## Written problem
Reproduce exactly the lines below, from the first through the one containing "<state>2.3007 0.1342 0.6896", and nothing more.

## Data excerpt
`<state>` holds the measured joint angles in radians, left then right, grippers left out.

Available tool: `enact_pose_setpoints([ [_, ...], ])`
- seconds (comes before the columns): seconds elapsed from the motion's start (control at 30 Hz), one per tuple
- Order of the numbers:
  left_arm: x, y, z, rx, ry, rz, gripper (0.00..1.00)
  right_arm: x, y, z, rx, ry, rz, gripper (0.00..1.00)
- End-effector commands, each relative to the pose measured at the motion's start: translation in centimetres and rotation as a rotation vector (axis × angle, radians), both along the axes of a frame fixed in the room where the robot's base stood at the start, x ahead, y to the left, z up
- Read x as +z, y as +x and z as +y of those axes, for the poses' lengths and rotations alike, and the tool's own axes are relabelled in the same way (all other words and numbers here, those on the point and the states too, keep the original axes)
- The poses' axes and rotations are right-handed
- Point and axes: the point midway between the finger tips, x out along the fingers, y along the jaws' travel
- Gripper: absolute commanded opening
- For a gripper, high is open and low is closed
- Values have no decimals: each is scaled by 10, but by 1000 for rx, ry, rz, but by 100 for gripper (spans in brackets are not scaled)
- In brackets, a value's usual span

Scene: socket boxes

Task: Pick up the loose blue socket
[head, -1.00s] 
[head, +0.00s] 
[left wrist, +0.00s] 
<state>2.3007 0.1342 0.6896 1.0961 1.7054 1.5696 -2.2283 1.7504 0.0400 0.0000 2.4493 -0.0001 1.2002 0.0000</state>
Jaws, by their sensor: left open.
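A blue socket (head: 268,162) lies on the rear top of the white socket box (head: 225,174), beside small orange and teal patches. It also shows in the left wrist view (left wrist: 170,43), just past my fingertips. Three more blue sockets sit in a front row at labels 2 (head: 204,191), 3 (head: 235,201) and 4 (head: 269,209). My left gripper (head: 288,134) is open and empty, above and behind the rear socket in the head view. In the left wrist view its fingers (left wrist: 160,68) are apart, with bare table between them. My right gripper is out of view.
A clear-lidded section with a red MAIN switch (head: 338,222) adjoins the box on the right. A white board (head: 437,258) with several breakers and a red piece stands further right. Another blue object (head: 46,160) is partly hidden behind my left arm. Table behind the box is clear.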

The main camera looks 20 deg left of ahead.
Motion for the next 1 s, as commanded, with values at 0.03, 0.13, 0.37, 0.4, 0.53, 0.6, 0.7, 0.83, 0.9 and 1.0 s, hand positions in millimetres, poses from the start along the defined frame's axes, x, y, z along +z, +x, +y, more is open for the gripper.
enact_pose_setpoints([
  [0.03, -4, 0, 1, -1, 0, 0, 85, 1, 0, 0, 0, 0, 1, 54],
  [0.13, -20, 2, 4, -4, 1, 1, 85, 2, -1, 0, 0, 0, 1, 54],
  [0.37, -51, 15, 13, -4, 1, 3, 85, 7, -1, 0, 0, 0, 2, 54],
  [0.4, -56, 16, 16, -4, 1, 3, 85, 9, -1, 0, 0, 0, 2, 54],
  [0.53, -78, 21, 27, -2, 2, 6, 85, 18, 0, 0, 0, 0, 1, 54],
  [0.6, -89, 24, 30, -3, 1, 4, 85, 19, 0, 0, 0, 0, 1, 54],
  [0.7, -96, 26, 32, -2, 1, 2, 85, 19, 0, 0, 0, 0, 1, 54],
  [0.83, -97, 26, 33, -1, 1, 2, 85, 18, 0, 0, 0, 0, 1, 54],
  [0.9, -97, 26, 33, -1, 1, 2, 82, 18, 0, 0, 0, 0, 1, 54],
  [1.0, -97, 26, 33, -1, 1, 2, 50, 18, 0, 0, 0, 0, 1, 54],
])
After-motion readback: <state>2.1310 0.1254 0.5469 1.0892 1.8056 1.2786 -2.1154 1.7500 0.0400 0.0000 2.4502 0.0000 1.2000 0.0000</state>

## Solution to the exercise
`<state>` holds the measured joint angles in radians, left then right, grippers left out.

Available tool: `enact_pose_setpoints([ [_, ...], ])`
- seconds (comes before the columns): seconds elapsed from the motion's start (control at 30 Hz), one per tuple
- Order of the numbers:
  left_arm: x, y, z, rx, ry, rz, gripper (0.00..1.00)
  right_arm: x, y, z, rx, ry, rz, gripper (0.00..1.00)
- End-effector commands, each relative to the pose measured at the motion's start: translation in centimetres and rotation as a rotation vector (axis × angle, radians), both along the axes of a frame fixed in the room where the robot's base stood at the start, x ahead, y to the left, z up
- Read x as +z, y as +x and z as +y of those axes, for the poses' lengths and rotations alike, and the tool's own axes are relabelled in the same way (all other words and numbers here, those on the point and the states too, keep the original axes)
- The poses' axes and rotations are right-handed
- Point and axes: the point midway between the finger tips, x out along the fingers, y along the jaws' travel
- Gripper: absolute commanded opening
- For a gripper, high is open and low is closed
- Values have no decimals: each is scaled by 10, but by 1000 for rx, ry, rz, but by 100 for gripper (spans in brackets are not scaled)
- In brackets, a value's usual span

Scene: socket boxes

Task: Pick up the loose blue socket
[head, -1.00s] 
[head, +0.00s] 
[left wrist, +0.00s] 
<state>2.3007 0.1342 0.6896 1.0961 1.7054 1.5696 -2.2283 1.7504 0.0400 0.0000 2.4493 -0.0001 1.2002 0.0000</state>

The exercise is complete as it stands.